There are a number of farmers out with tractors plowing today; their furrows aren’t very deep but the earth is a rich deep coffee bean brown. I’ve always been fascinated by the plowing here; as a young man I worked for local farmers using plows that always went a foot or more into the ground to turn over the earth. Here it’s half that so fields look quite muddled. There’s a lot of field burning going on here too but corn and sunflower stalks simply don’t burn well nor do they turn under well with shallow plowing. Therefore, some fields don’t look plowed at all, but most are. The tractors are a bright spot in these autumn fields; there are rusty orange Turk Fiats, bright blue New Hollands, red Massey Fergusons and even the occasional green and yellow John Deere.
As we continue our drive, we pass village after village, some are off in the distance clinging to the side of the mountain but others are straddling our roadway with some houses sitting directly on the shoulder of the asphalt. It’s obvious the villagers are preparing for winter as they have piles of cotton plant remains ready for their stoves. Here, once the cotton is picked either mechanically or by hand, the remaining plants are pulled, loaded onto wagons and hauled home for winter burning. A few wagon loads pass us on the road, pulled by tractors with 3 or 4 people on them and wagons piled high to near overflowing. It’s a treat to drive through this area; along with the tractors and wagons, we always see a number of men riding donkeys to and from their fields.
Now we make a sharp curve and the poplar trees of bold and bright yellow-gold leap at us, apple trees of rusty red-orange and tender burgundy all up and down the foot hills dazzle us with their fall coats of brilliant colors. Then of course, there are the evergreen trees dispersed across the landscape with their bright forest green needles punctuating the fall scenes that stretch out before us. As we traverse this mild rollercoaster of asphalt, we see the valley stream fast-washing through the creek banks below us following our same path. Carol comments on the water, “Bet it’s cold!” We’re certain it must be, but we don’t stop to put our hand in it although we could do that in a place or two but we simply drive slowly and deliberately onward. There are several springs running along this roadway as well and many of the locals are collecting water from them as we drive by; got to be the most pure water on the planet!
We stop several times so Carol can photograph the blazing landscape; one turn after another brings us a new and more beautiful fiery panorama.
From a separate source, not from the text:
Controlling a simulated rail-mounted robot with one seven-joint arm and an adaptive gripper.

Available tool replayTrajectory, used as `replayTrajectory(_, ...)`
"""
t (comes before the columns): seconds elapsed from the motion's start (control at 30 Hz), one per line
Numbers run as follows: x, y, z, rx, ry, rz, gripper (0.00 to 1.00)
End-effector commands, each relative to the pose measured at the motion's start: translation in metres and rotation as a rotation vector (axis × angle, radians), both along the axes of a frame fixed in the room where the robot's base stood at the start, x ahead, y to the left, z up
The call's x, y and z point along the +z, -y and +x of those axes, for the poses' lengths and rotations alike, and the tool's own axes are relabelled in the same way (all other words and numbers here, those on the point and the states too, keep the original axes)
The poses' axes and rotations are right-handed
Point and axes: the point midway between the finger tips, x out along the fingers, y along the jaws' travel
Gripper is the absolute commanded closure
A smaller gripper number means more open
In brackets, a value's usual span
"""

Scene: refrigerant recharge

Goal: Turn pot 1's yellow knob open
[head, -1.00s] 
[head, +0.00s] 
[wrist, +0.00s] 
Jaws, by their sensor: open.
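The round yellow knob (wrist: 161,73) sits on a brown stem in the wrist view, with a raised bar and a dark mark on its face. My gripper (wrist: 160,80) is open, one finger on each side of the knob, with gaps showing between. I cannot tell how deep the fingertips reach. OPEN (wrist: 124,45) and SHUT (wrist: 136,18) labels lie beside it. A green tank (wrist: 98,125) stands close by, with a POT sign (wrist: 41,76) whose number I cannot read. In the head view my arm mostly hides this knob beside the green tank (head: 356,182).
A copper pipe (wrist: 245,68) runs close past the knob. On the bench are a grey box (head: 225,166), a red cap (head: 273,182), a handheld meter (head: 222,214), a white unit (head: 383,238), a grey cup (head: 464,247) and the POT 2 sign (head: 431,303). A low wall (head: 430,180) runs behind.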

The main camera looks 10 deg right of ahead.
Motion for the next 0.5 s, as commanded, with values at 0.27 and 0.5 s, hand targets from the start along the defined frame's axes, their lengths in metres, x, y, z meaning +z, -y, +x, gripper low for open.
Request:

To think, in the spring this valley is awash in seven shades of green; today, it’s ablaze in the color of a flaming bonfire. As we turn the next curve, there’s a massive vine on an archway to our left, the dazzling magenta leaves leap from the arch to accost our vision! Then just as quickly, we turn again and are struck by a whole orchard of reddish-orange apple trees; next the grape vines all draped across the ground in mustard yellow; what a magnificent palette lay before us.